In a surprise move, the president of the Federal Reserve Bank of Minneapolis announced Friday that he will step down in 2016.

Narayana Kocherlakota, who emphasized regional outreach and monetary policy transparency and presided over a high-profile shake-up at the Minneapolis Fed’s research division, told the board of directors that he will leave when his term ends in February 2016.

The former economics professor took over in 2009, “so that I could be of service to my country in an ­economic emergency,” he said.

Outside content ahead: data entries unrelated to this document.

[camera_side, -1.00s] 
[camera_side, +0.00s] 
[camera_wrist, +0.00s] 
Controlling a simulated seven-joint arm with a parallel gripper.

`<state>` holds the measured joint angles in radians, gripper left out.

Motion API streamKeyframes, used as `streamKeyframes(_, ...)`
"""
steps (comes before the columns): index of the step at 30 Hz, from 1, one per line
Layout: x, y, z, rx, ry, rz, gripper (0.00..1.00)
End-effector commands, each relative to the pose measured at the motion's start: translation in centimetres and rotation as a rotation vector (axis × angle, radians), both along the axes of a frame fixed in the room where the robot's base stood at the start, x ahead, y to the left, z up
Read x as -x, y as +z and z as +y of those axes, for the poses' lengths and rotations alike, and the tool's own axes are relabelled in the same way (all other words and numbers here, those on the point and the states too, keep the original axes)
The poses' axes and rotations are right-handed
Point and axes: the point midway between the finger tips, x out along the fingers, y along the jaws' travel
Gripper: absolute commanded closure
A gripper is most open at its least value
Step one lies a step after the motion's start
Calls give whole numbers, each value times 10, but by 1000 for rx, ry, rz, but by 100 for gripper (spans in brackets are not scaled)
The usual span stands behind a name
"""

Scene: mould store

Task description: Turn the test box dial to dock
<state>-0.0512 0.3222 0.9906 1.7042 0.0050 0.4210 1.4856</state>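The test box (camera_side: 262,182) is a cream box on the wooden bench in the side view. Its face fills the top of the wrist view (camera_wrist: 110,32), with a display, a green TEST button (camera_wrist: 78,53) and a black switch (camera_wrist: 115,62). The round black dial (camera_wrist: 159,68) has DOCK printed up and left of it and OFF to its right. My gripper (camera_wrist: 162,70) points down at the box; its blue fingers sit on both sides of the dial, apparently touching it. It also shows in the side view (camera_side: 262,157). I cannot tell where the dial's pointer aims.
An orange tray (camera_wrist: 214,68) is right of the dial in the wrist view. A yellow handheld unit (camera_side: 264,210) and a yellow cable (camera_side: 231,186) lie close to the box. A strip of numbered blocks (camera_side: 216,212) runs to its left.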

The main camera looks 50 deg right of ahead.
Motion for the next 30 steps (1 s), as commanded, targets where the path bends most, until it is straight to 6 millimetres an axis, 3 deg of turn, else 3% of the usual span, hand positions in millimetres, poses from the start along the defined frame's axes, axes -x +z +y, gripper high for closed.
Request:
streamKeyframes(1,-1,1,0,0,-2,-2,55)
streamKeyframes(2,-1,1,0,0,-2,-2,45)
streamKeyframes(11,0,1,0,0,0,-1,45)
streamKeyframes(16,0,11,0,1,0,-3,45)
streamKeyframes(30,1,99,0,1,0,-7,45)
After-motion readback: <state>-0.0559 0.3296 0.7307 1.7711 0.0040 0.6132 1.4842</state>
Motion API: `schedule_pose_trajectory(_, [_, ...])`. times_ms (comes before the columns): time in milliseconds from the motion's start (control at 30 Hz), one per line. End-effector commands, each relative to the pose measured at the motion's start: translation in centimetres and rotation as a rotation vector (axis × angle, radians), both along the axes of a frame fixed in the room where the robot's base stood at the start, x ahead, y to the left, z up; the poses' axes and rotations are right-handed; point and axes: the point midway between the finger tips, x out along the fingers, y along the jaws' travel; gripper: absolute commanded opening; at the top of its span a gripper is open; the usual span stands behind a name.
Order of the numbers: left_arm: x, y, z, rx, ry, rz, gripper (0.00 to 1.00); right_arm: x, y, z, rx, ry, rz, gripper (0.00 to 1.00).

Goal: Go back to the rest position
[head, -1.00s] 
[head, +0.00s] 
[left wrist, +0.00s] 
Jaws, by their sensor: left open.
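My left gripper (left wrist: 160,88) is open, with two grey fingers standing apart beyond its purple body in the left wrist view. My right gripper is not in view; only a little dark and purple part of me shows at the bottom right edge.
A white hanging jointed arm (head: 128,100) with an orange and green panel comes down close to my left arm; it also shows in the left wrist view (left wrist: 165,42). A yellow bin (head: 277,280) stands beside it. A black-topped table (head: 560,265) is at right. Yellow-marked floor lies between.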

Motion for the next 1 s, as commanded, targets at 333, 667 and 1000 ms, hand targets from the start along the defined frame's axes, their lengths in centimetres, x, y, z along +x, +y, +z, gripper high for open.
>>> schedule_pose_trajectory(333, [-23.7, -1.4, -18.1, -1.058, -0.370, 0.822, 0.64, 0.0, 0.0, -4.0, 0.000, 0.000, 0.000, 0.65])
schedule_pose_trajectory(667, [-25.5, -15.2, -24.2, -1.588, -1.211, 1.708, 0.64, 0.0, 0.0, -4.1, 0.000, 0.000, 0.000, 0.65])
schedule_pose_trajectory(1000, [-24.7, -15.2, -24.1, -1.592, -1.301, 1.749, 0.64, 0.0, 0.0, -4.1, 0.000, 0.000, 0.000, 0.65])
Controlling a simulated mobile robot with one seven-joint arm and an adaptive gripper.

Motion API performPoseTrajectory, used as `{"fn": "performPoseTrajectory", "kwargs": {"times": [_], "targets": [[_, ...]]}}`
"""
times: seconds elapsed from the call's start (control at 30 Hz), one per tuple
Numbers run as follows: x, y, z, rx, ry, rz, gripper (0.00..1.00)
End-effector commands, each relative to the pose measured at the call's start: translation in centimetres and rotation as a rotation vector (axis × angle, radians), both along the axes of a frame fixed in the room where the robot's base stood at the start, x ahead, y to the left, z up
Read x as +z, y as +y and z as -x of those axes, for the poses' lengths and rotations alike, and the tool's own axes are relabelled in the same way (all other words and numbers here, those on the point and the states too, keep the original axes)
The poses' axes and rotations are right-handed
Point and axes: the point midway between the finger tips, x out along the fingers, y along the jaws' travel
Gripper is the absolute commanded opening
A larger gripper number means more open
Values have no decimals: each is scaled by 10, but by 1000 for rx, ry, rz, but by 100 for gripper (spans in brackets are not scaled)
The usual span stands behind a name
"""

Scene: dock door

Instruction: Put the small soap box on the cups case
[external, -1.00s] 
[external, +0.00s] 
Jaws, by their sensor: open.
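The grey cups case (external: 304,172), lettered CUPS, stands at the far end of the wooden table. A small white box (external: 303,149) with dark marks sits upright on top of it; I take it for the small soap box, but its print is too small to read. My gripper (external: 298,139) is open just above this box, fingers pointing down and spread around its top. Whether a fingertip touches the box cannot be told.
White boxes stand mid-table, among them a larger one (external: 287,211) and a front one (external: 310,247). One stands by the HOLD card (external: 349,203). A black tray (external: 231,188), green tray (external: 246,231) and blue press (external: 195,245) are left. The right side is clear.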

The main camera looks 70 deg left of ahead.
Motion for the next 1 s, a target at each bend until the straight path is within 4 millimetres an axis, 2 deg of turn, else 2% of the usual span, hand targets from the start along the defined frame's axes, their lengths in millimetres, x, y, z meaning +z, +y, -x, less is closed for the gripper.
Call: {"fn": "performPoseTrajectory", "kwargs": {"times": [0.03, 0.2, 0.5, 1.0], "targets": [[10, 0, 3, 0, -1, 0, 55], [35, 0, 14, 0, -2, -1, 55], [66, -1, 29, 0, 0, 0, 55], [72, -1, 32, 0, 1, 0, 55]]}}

“I have been honored to play a role in shaping the response to that dire situation,” he said in a statement. “While challenges lie ahead for the Federal Reserve System, the state of crisis has passed, and I have decided not to continue my service into a new term.”

Kocherlakota, 51, has made a name for himself as one of the most ­dovish members of the policy-setting Federal Open Market Committee — meaning he is in favor of aggressive monetary stimulus and keeping interest rates low. Once considered an inflation hawk, he re-evaluated the data over his first two years as president and emerged in the past three years as a strong voice for continued economic stimulus.

He also has been an advocate for the Fed to articulate its aims and strategies more explicitly.

His exit won’t have much obvious effect on monetary policy. He has been consistently overruled since becoming a voting member of the FOMC at the beginning of 2014. He dissented in October when the committee voted to end the bond-buying program known as quantitative easing. Yet a majority of members appear more anxious than he is to tighten monetary policy and raise interest rates.

“His dissent or his views won’t be enough to prevent the Fed from continuing to raise rates if the majority sees fit to do so,” said Craig Bishop, a fixed income analyst at RBC Wealth Management. “The Minneapolis Fed is not necessarily one that is looked at to move the needle.”

Two other Federal Reserve bank presidents — Charles Plosser in Philadelphia and Richard Fisher in Dallas — both considered more hawkish, will be quitting next year. Presidents of Federal Reserve Banks serve five-year terms. The Minneapolis board of directors will now have more than a year to find a replacement for Kocherlakota.

“Narayana surprised us, but he also did us a favor by giving us plenty of warning,” said Randy Hogan, chairman of the Minneapolis Fed’s board of directors and CEO of Pentair PLC.

Hogan said ­Kocherlakota’s contributions include an emphasis on outreach in the district, which encompasses Michigan’s Upper Peninsula, northern Wisconsin, Minnesota, North Dakota, South Dakota and Montana. The bank president has visited dozens of places around the district — from Butte, Mont., to Rapid City, S.D., to Fargo, N.D., and Houghton, Mich., — to make speeches and hear from the business community.

“He has one of the most lucid intellects that I’ve ever encountered,” Hogan said. “To be smart is one thing. To be smart and be able to take complex things and simplify them enough to explain them generally is a remarkable ­talent, and his is that.”

The officers and board of the bank made a trip to the Bakken oil patch in 2012, and Hogan remembers walking through the parking lot at a temporary camp with Kocherlakota, looking at license plates from all over the country.

Kocherlakota declined to be interviewed, citing a quiet period ahead of the FOMC’s meeting next week. It’s not clear what his next move will be.

“I’m sure he has something else in mind,” Hogan said. “What he wanted to do was tell us of his decision and then be very open about what he wants to do next.”

Before his appointment as president, Kocherlakota served as a member of the Minneapolis Fed’s research staff, as well as a research consultant for the bank. His prior experience also includes professorships at the University of Minnesota, where he was chairman of the economics department, and at Stanford University.

Late in 2013, Kocherlakota came under some criticism nationally after well-regarded research economists Patrick Kehoe and Ellen McGrattan exited the bank. Both were later reinstated.

In a statement, Kocherlakota called his time as president of the Minneapolis Fed the “most rewarding period of my professional career” and he called his colleagues at the Fed “fantastic contributors to their country.”

“I have been humbled on a daily basis by their knowledge, their talent and their dedication,” he said. “It has been an enormous honor for me to serve the public with them.”